### Task instructions
Reproduce the lines below exactly, from the one containing "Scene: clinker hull" through the one containing "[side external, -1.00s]", both included. Leave out any pictures.

+--

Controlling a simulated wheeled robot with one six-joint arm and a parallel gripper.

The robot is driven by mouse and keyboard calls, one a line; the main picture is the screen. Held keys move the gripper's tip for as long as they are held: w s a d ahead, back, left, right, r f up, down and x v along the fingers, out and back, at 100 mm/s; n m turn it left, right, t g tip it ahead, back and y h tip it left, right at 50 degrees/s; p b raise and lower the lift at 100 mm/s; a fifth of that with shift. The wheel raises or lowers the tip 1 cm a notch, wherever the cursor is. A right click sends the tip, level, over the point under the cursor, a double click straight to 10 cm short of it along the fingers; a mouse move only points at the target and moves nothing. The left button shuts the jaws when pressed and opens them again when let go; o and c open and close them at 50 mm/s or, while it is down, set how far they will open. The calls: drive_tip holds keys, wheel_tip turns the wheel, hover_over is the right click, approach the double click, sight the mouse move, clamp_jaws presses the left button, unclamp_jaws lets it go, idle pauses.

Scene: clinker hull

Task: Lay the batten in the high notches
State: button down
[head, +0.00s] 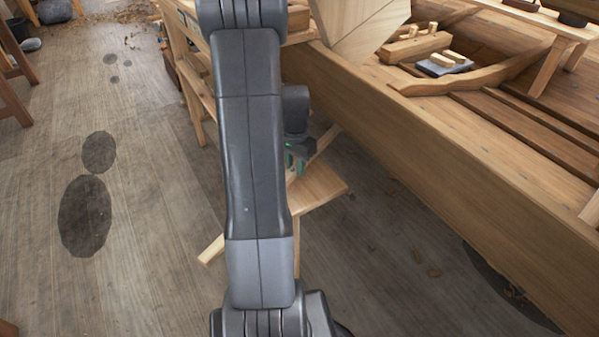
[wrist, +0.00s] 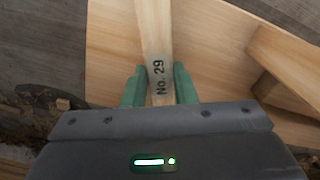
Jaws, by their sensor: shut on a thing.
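In the head view my gripper (head: 296,160) is partly hidden behind my arm. A pale strip that looks like the batten (head: 327,137) slants up to the right from it. My arm hides the middle of the strip. I cannot make out any high notches in either view.
A pale wooden board (head: 322,187) lies beneath my gripper; it also shows in the wrist view (wrist: 113,55). A wooden strip end (head: 211,249) sticks out left of my arm. The boat hull (head: 450,170) runs along the right. Plank floor (head: 150,130) at left is mostly clear.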

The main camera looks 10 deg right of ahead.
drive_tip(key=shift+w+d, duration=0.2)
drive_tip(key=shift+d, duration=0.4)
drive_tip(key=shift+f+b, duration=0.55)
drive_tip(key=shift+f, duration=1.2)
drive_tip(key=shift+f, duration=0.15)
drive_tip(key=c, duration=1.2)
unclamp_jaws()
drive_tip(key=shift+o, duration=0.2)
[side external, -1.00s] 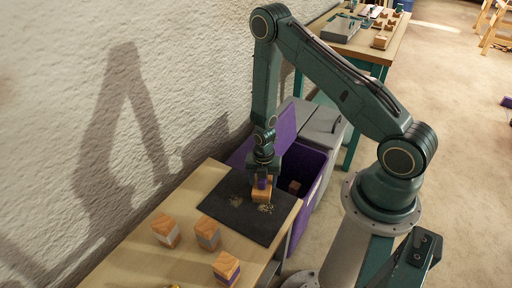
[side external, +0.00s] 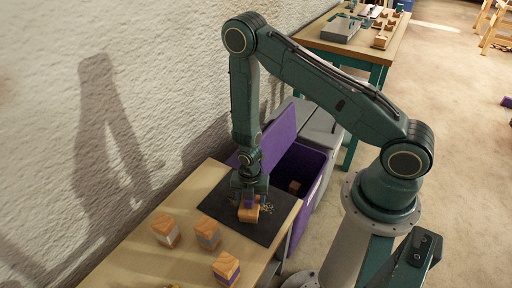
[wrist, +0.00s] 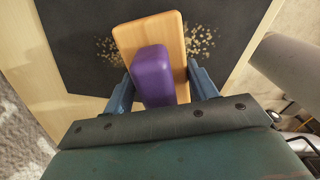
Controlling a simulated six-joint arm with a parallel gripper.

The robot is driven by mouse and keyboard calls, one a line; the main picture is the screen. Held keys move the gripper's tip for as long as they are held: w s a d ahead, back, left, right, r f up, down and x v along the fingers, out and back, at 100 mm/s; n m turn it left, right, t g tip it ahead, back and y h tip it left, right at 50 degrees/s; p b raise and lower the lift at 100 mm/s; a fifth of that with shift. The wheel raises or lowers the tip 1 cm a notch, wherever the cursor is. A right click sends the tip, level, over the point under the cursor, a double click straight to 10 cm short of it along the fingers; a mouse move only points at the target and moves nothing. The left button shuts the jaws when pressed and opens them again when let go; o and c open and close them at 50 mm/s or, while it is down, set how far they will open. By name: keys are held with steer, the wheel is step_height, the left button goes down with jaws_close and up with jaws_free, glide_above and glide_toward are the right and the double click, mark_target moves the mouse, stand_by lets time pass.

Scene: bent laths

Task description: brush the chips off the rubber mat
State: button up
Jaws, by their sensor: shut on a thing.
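My gripper (side external: 247,204) is shut on the purple handle (wrist: 153,75) of a wooden-backed brush (wrist: 172,32). The brush also shows in the side view (side external: 250,214), low over the dark rubber mat (side external: 225,207); whether its underside touches the mat is hidden. Pale chips (wrist: 200,40) lie scattered on the mat to the right of the brush in the wrist view. A smaller patch of chips (wrist: 108,48) lies to its left. Any chips under the brush are hidden.
The mat lies on a light wooden bench (side external: 130,256). Several wood blocks with coloured bands, one with purple (side external: 226,267), stand left of and in front of the mat. An open purple bin (side external: 312,172) with a small block inside stands beyond the bench end.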

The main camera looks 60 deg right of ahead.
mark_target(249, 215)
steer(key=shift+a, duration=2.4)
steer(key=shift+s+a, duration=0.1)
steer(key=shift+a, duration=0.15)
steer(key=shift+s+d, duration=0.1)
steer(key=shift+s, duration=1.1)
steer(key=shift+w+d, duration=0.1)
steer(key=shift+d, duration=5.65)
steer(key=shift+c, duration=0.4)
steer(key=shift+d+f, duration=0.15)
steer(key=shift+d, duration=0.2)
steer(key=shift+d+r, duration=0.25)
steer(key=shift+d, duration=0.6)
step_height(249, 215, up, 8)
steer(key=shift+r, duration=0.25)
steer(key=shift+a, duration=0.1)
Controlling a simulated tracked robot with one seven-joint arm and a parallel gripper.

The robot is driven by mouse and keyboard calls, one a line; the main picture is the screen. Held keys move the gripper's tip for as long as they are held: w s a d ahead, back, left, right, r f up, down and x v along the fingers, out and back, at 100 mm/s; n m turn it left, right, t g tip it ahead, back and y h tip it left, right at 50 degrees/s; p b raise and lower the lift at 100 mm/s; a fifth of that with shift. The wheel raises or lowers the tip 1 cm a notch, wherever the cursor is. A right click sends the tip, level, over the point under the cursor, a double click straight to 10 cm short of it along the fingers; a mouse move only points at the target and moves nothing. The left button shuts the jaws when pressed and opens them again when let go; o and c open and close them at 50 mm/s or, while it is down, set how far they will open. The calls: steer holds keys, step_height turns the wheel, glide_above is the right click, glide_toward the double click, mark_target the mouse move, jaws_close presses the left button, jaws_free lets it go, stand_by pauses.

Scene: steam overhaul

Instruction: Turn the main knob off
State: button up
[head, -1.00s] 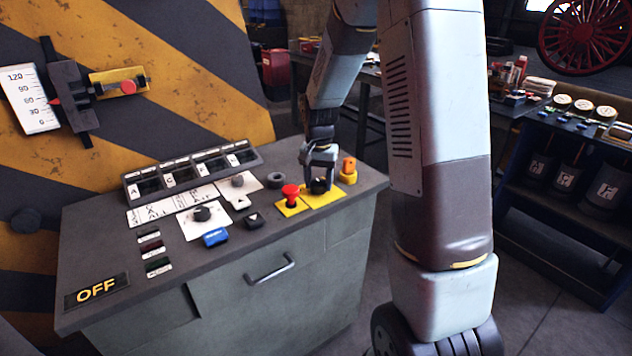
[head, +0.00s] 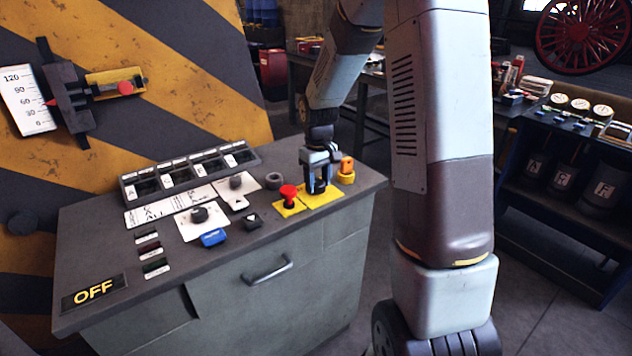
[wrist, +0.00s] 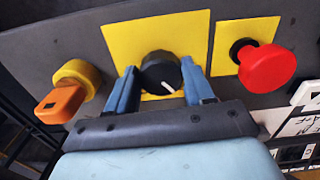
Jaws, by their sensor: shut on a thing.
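The black main knob (wrist: 161,72) sits on a yellow plate (wrist: 120,38) in the wrist view. It has a white pointer line that slants down and to the right in that view. My gripper (wrist: 160,80) has one blue finger on each side of the knob and is shut on it. In the head view my gripper (head: 318,186) comes down from above onto the yellow plate (head: 328,200) at the right end of the grey console. It mostly hides the knob there. A sign reading "OFF" (head: 95,291) is at the console's front left corner.
A red mushroom button (head: 289,193) stands just left of my gripper, and an orange key-like switch on a yellow collar (head: 346,170) just right. Both flank the gripper in the wrist view. Other knobs (head: 199,214) and a blue block (head: 214,237) lie further left.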

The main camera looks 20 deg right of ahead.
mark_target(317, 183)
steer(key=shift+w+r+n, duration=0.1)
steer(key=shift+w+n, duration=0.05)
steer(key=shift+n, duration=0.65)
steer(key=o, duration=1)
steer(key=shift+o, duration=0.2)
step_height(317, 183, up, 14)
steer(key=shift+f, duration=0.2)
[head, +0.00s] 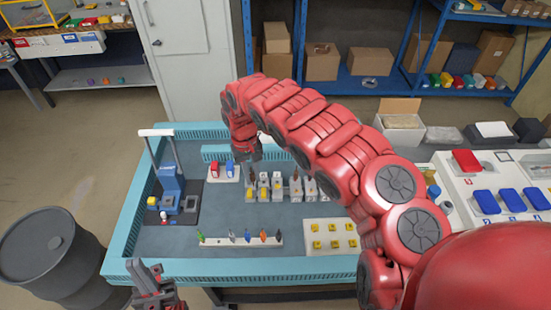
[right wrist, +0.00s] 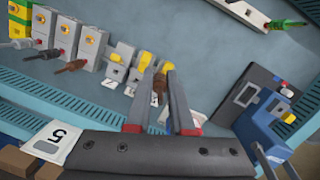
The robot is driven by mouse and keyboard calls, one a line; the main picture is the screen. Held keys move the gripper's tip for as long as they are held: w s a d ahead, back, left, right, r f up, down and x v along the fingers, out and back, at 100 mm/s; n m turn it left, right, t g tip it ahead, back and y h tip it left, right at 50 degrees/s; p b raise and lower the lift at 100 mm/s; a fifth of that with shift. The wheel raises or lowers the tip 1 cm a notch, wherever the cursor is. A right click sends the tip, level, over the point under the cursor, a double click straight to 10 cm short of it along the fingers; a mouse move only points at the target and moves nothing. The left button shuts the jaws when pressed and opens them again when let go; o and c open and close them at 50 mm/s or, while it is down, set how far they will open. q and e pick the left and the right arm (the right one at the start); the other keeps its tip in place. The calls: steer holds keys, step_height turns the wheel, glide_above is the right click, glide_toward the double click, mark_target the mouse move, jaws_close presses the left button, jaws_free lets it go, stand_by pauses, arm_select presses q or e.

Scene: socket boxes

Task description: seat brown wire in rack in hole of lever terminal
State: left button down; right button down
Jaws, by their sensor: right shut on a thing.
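My right gripper (right wrist: 157,88) is shut on a brown wire (right wrist: 158,84), whose end is close to a lever terminal (right wrist: 142,66) with a yellow lever in the right wrist view. I cannot tell whether the wire touches the terminal or is in its hole. In the head view the right gripper (head: 250,155) is above the left end of the terminal row (head: 263,190). The rack (head: 215,242) holds several wires of other colours.
Terminals at the far end of the row hold plugs, one of them brown (right wrist: 76,66). A blue and grey fixture (head: 172,190) stands at the left. A white plate with yellow pieces (head: 331,247) lies front right. A raised teal rim (head: 118,235) borders the worktop.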

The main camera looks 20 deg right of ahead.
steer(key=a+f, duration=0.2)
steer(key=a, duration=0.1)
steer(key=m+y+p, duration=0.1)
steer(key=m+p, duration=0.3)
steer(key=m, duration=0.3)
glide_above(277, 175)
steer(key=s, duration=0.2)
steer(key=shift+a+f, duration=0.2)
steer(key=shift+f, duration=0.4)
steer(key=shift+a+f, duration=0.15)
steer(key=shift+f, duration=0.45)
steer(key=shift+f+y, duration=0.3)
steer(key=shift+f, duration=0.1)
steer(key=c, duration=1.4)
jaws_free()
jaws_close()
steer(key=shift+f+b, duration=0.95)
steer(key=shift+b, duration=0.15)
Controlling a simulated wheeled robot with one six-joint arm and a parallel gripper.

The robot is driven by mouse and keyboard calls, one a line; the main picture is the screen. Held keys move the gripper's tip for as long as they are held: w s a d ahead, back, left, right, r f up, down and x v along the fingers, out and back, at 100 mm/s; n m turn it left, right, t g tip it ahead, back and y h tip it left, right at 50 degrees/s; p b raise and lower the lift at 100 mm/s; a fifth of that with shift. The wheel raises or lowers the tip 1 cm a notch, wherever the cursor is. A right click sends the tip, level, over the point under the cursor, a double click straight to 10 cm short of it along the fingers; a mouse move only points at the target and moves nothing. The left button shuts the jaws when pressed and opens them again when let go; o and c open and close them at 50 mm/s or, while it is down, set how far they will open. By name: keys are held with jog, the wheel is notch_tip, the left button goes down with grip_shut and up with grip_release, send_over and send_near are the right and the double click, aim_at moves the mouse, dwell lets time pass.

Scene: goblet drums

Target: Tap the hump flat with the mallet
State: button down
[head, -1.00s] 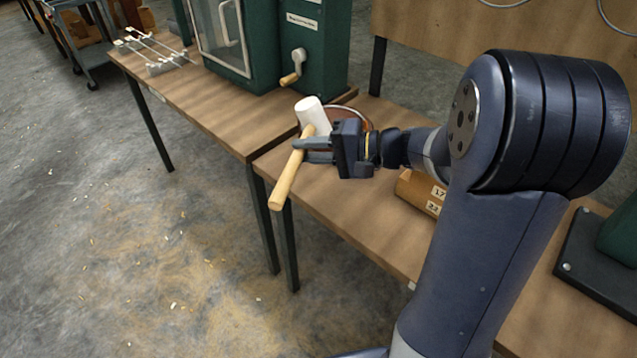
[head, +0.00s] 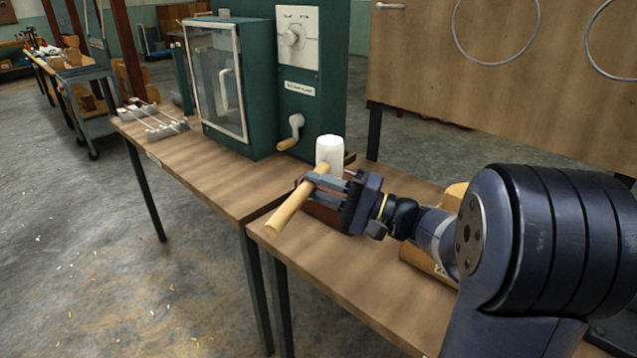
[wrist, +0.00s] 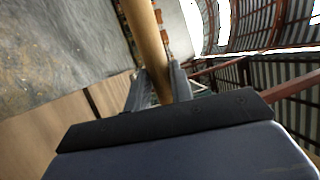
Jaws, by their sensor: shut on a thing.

+--

### Exercise answer
Scene: clinker hull

Task: Lay the batten in the high notches
State: button down
[head, +0.00s] 
[wrist, +0.00s] 
Jaws, by their sensor: shut on a thing.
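In the head view my gripper (head: 296,160) is partly hidden behind my arm. A pale strip that looks like the batten (head: 327,137) slants up to the right from it. My arm hides the middle of the strip. I cannot make out any high notches in either view.
A pale wooden board (head: 322,187) lies beneath my gripper; it also shows in the wrist view (wrist: 113,55). A wooden strip end (head: 211,249) sticks out left of my arm. The boat hull (head: 450,170) runs along the right. Plank floor (head: 150,130) at left is mostly clear.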

The main camera looks 10 deg right of ahead.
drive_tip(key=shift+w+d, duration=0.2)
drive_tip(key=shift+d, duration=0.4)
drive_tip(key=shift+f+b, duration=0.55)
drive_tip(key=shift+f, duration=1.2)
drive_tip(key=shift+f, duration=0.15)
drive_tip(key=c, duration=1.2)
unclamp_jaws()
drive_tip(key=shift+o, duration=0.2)
[side external, -1.00s] 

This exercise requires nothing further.